Recently, since smartphones have become larger and the types of wearable devices have increased in variety, their weight reduction has become important. The electrical conductivity and strength per unit mass of aluminum is twice as high as that of copper, and so, using aluminum as a conductive material contributes to weight reduction [1]. Another reason for replacing copper with aluminum is the uncertain future of copper reserves [2]. However, aluminum tends to undergo stress relaxation, i.e., creep deformation, at high temperatures such as those used in connectors for high-current circuits, and so, aluminum materials with high strength are required [3,4]. Currently, C5210 H04 phosphor bronze, which has excellent spring properties, is used for the female terminals of mobile phone connectors [5]. Therefore, an aluminum alloy having a stress relaxation resistance comparable to that of phosphor bronze is desired.

Since copper is often used as a conductive material, there are many examples of research papers on its stress relaxation properties [6,7]. However, there have been few reports on the stress relaxation properties of aluminum. Recently, rapidly solidified Al-Fe alloys have been investigated as materials to replace copper-based conductive materials [8,9,10]. It has been reported that the Al-Fe alloys exhibit excellent creep properties at high temperatures above 700 K [11], but there are no reports on the stress relaxation properties of the alloys around 393–423 K, where conductive materials are used. It is important to know the stress relaxation properties of such an alloy and the effect of material structure in order to use it as a conductive material. Regarding the strength of rapidly solidified Al-Fe alloys at room temperature, finely dispersed Al-Fe intermetallic compound particles contribute to particle dispersion strengthening [9]. The Al-Fe dispersoids transforms from a metastable fine Al₆Fe phase to a coarse Al₁₃Fe₄ phase (also called Al₃Fe) when heated above 623–673 K [12]. This temperature range is close to the temperature of the hot extrusion, which is one of the major methods of producing rapidly solidified Al-Fe alloys [8,10]. Hence, the extrusion temperature may affect the strength of a rapidly solidified Al-Fe alloy. However, the effects and mechanisms are unknown. Furthermore, methods of processing such as cold rolling and drawing and annealing are considered to adjust the strength of Al-Fe alloys. It is of industrial importance to know their influence.
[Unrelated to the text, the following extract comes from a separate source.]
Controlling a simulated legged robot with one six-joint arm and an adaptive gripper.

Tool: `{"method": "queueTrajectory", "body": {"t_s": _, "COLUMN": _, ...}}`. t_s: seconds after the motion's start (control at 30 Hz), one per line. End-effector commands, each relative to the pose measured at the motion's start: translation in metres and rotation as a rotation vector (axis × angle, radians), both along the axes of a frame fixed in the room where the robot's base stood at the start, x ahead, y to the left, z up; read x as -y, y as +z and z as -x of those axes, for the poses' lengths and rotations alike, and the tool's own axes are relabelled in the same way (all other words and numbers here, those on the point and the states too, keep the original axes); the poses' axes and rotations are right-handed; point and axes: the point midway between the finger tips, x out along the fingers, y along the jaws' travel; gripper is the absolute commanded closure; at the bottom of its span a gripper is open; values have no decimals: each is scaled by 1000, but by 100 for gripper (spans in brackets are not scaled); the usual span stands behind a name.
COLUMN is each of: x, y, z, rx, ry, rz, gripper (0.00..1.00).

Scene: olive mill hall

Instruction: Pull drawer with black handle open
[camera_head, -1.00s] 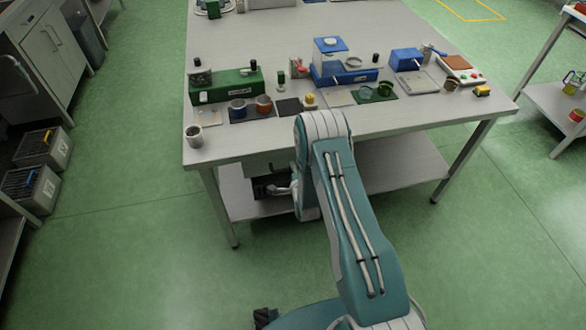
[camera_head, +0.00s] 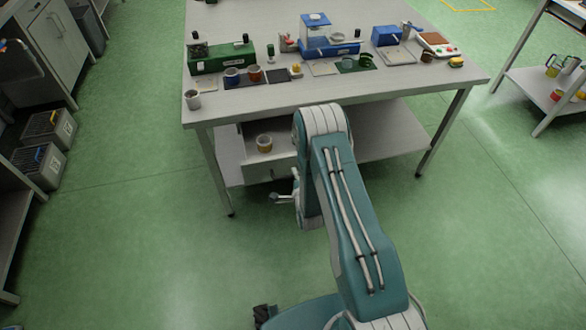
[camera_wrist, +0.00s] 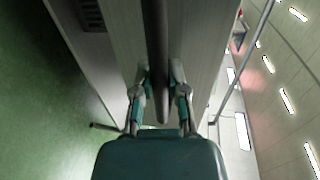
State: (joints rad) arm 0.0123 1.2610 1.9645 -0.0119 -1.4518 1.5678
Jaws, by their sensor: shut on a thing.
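The drawer (camera_head: 258,176) hangs under the near left part of the table and is pulled out toward me; its pale inside shows in the head view. In the wrist view its grey front (camera_wrist: 118,45) fills the middle. The black handle (camera_wrist: 157,45) is a dark bar running up the picture between the fingertips. My gripper (camera_wrist: 159,78) is shut on this handle. In the head view my gripper (camera_head: 284,198) is in front of the drawer, partly hidden by my arm, which also covers the drawer's right side.
The worktable (camera_head: 225,115) carries green and blue devices, cups and mats. A lower shelf (camera_head: 375,145) lies beneath it. Crates (camera_head: 40,165) stand on the left; the green floor around the table is clear.

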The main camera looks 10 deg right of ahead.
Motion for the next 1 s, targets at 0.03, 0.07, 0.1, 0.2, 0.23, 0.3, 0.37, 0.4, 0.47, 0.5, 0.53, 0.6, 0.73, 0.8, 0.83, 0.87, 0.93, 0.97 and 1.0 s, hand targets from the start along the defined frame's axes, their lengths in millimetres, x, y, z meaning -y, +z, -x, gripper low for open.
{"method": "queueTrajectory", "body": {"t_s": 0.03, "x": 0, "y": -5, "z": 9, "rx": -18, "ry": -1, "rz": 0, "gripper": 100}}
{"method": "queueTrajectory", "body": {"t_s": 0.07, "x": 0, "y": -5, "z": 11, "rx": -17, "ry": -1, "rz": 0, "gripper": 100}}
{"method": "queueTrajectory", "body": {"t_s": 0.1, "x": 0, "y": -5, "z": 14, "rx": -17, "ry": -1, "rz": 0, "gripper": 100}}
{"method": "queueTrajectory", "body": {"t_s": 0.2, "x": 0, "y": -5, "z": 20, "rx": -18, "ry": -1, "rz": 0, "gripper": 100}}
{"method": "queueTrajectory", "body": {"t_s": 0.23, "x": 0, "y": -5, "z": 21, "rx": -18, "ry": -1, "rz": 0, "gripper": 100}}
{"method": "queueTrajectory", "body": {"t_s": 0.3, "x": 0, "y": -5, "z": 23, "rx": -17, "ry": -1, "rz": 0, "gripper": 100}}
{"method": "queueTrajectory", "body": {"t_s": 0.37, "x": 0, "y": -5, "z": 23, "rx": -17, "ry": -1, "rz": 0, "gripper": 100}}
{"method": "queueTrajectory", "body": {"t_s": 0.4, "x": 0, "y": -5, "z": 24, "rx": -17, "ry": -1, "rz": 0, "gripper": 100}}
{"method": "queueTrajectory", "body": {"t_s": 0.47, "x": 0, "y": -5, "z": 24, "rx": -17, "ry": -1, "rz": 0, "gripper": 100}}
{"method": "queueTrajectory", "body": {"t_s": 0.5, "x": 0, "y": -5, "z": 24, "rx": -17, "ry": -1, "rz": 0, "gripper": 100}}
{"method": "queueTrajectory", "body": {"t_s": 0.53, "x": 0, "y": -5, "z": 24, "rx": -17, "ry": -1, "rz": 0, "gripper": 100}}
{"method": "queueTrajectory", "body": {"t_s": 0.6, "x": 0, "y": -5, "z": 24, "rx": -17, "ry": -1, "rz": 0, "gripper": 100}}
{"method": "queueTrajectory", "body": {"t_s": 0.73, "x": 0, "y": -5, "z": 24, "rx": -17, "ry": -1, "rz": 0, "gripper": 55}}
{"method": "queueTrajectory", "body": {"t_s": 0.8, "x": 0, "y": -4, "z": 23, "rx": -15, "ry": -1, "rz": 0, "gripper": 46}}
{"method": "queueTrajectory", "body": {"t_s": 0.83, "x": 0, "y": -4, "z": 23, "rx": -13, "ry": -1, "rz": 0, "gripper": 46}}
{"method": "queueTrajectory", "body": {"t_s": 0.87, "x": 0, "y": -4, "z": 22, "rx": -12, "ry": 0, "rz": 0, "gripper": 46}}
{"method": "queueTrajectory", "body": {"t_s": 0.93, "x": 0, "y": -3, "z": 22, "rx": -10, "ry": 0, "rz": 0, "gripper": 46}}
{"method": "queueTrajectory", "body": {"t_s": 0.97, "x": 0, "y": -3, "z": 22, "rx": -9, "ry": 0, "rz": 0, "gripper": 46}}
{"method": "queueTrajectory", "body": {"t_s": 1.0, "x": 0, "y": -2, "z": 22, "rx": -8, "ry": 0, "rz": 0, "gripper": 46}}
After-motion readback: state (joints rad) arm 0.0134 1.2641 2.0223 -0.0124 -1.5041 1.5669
In the present study, we investigated the effects and mechanisms of the material structure on the stress relaxation characteristics of a rapidly solidified Al–Fe alloy by changing the hot extrusion temperature, annealing temperature, and cold rolling conditions.

2. Materials and Methods

In order to change the distribution of the Al-Fe intermetallic compound, the extrusion conditions of the Al-Fe alloy material were varied. The sample preparation method is shown in Figure 1. An air-jet atomized Al-5.0%Fe alloy powder manufactured by Toyo Aluminium K.K. (Osaka, Japan) was used as the raw material. The impurities in the alloy are 0.1% or below. The average particle size of the powder is approximately 30 μm. Samples aiming at fine material structure were produced by spark plasma sintering and hot extrusion. The powder was spark plasma, sintered into a cylindrical body 42 mm in diameter and 23 mm in height under the conditions of a temperature of 623 K and a pressurization of 20 MPa. Three pieces of this sintered body were preheated and then hot-extruded at 613 K into a round bar with a diameter of 8 mm. Samples aiming at coarse material structure were produced by cold compacting and hot extrusion at relatively high temperatures. The powder was compacted into a cylindrical shape with a diameter of 170 mm and a height of 300 mm by cold isostatic pressing with a pressure of 200 MPa. The billet was preheated and then hot-extruded at 763 K into a plate with a thickness of 5 mm and a width of 30 mm. The relative density of the extrudates (relative to the density of casts) measured by Archimedes’ method was 0.99 or more in all extrusion conditions, which confirmed that the extrudates were completely densified. Some of the Al-Fe alloys were annealed at 613 K–168 h or 763 K–48 h. It is expected that the lower the heat treatment temperature is, the slower the structural change will be. Therefore, the heat treatment time at 613 K was longer than that at 763 K. In order to understand the effect of cold working, a plate sample extruded at 763 K was subjected to multi-pass cold rolling with a total reduction of 50%. As comparative materials, data for C10200 H04 oxygen-free copper [13,14], C26000 H04 brass [13,15], C52100 H04 phosphor bronze [13,16], 1050-H24 aluminum [1], and 6101-T6 aluminum alloy [1] were used.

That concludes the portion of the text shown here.